There was recently a court case in Virginia where a Guatemalan maid stole three rings from the home she was cleaning. She was 19 years old, and was pregnant with her second child. The jury took pity and, though they found her guilty, they collected the money amongst them to pay her fine which amounted to $60.
The woman whose rings were stolen was understandably furious. She had brought the maid into her home, trusted her, and was repaid with the theft of her valuable property. The fact that the jury took pity and paid her fine, made it appear that they sided with the maid and felt the crime should not be punished.
This is a dilemma where it’s easy to empathize with either party. But the issue goes deeper.
In North America, and the developed world, most of us live in an environment of wealth that exceeds the imagination of 95% of the world’s population. We take many basic things for granted – we have food, jobs, an education, paved streets with traffic lights, a government that works, people who respect the law, and so on. It is generally understood that the framework of our lives is expected to function in a certain way and it does. When this framework breaks down we expect a quick return to normalcy - for example, with a power outage, we may complain but we expect that the lights will soon come back on, and they do.
People who live in developing countries have limited access to education, jobs are scarce, as is a consistent supply of good quality food. Infrastructure is limited, and what we take for granted is often little more than a mirage for most. The glimpse of the bright rings within reach is a temptation that is difficult to resist, if only to grasp the dream and hold onto it for a short while, knowing that it will not end well.

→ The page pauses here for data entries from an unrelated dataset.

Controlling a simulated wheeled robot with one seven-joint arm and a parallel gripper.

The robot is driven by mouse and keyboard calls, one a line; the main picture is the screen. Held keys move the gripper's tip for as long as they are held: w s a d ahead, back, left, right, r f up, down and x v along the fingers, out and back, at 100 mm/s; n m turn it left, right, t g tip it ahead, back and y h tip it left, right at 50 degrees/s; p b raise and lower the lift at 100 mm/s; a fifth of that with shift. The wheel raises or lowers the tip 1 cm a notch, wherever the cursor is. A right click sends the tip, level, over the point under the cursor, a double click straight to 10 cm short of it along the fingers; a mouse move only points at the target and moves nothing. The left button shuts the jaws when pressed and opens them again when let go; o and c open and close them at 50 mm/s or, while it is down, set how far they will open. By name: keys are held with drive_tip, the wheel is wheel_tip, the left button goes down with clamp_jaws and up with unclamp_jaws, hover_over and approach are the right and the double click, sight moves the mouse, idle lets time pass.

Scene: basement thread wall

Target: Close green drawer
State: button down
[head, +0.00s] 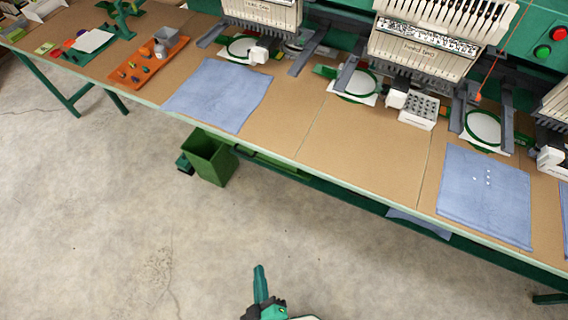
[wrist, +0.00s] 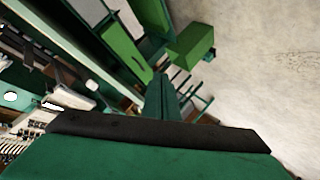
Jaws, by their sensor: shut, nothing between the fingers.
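An open-topped green box (head: 209,160) shows below the front edge of the long table in the head view, left of centre. It also shows in the wrist view (wrist: 190,45), beyond my fingers. I cannot tell whether it is a pulled-out drawer or a separate bin. A bright green panel (head: 272,164) shows under the table edge to its right, partly hidden. My gripper (head: 259,268) is at the bottom of the head view, over the floor and well apart from the box. Its green fingers (wrist: 160,78) are together and empty in the wrist view.
The long table (head: 322,150) crosses the view with embroidery machines (head: 425,45) along its back. Folded blue cloths (head: 484,195) lie on it, and an orange tray (head: 147,65) with small items. The concrete floor (head: 120,220) in front is clear.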

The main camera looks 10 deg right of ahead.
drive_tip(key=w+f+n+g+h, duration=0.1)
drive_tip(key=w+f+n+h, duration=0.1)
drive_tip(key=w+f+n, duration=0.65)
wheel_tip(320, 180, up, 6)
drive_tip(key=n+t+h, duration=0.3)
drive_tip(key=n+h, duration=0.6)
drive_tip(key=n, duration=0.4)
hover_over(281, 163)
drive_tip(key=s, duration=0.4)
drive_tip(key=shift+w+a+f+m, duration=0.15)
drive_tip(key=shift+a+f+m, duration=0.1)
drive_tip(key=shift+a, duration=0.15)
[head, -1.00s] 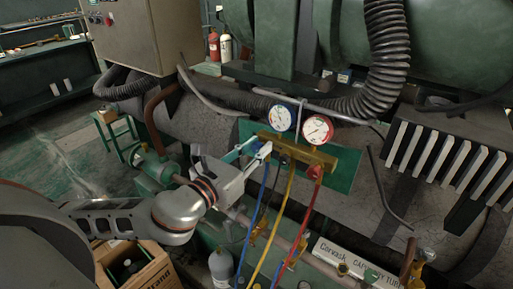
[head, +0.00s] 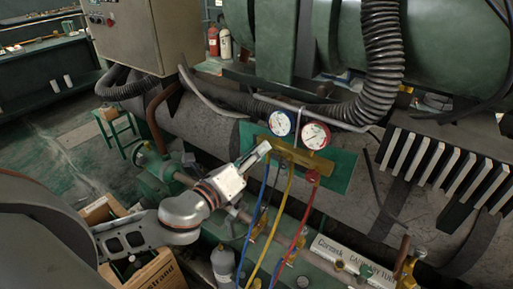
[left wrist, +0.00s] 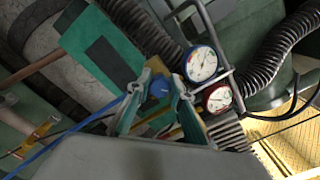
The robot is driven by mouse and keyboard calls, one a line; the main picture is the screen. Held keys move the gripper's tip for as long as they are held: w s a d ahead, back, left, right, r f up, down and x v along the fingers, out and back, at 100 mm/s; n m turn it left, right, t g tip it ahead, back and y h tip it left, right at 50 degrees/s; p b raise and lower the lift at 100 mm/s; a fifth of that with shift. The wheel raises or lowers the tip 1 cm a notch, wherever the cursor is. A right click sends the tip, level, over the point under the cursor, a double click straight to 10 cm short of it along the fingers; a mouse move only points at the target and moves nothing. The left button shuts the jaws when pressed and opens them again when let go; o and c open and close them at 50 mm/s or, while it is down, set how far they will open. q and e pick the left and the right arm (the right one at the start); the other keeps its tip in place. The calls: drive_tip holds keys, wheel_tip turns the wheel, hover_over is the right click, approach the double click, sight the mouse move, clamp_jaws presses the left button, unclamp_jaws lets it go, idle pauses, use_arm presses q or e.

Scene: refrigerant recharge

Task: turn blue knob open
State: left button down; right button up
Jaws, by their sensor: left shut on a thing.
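The brass gauge manifold (head: 300,158) has a blue-rimmed gauge (head: 281,123) and a red-rimmed gauge (head: 315,135) above it. My left gripper (head: 261,150) is at the manifold's left end and hides the blue knob in the head view. In the left wrist view the blue knob (left wrist: 159,88) sits between the two fingers of my left gripper (left wrist: 158,92), which is shut on it. A red knob (head: 312,176) is at the manifold's right end. My right gripper is not in view.
Blue (head: 262,205), yellow (head: 284,215) and red (head: 300,225) hoses hang below the manifold. A green plate (head: 342,170) lies behind it. A ribbed black hose (head: 382,60) curves down at the upper right. A wooden crate (head: 150,275) stands below my left arm.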

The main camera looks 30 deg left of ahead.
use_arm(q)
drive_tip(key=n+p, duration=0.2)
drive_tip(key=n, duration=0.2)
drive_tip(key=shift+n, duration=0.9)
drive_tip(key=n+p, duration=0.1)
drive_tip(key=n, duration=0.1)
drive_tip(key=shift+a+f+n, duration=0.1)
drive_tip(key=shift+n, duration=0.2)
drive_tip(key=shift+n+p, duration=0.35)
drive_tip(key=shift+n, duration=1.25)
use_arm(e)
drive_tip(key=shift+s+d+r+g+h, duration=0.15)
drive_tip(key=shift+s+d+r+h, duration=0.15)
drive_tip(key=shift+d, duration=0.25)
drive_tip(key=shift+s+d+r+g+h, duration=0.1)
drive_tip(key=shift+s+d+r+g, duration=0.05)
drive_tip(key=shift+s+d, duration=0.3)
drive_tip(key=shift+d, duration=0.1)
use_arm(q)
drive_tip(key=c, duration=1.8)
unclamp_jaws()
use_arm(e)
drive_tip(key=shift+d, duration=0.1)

For many the lure of a better life is worth the long and dangerous trek from a limited rural existence, it’s their only way out. While many immigrants and refugees are able to make the transition and build better lives for themselves and their progeny, others are trapped by the legacies they have carried with them. In the case of the Guatemalan maid, her plight got the better of her. The woman who was the victim of the theft judged her by her developed world framework – the girl broke the law, she should be punished.
But here is the rub. If we go back to the mid-1980s these so-called Third World economies, like Guatemala, were even worse off. The countries were mired in government debt. The businesses in these countries had little opportunity to obtain financing from skeptical First World banks. Capital was scarce making investment and growth difficult.
It was during this time that the World Bank persuaded the Capital Group to create an index that would measure the growth of these emerging economies – the MSCI Emerging Markets Index. This measure of growth attracted other participants into these markets, which then brought in external investment capital. Forty years later, these developing markets are home to dynamic companies that offer great growth potential for their investors.
These companies are either home grown success stories or subsidiaries of developed-world multi-nationals. They invest in the local communities, provide infrastructure, and opportunity for the local population.
It is still a long road for many of these countries to raise the bulk of their populations from poverty. But many countries like Brazil, China and India have made significant progress and have built strong companies and institutions. Education is key, because once the population is educated, they begin to have hope, and then they can see the way to progressing into higher paying jobs that will improve their lives, and those of their families. Countries that invest in the education of their people will move ahead faster. And so we see engineers leaving China and India for the developed world to seek a better life.
As growth in the developed world notches up by a half a percentage point, we who live there are encouraged. But growth in the developing countries is increasing at a considerably faster rate, building roads, cities and strong companies that are beginning to draw their citizens home to lead their countries into a very different world from the one we know now.
This is the growth opportunity of the future.
So while the dynamic at play with the theft of the rings was interesting. The impoverished girl seeking a better life, but limited by her past. The woman whose trust was betrayed, but was unable to see beyond the simple theft. And the empathy of the jury that sought not to punish, but to help this young girl who made a stupid mistake that could impede her future. This is a compelling story that holds a deeper metaphor for the changing world in which we live.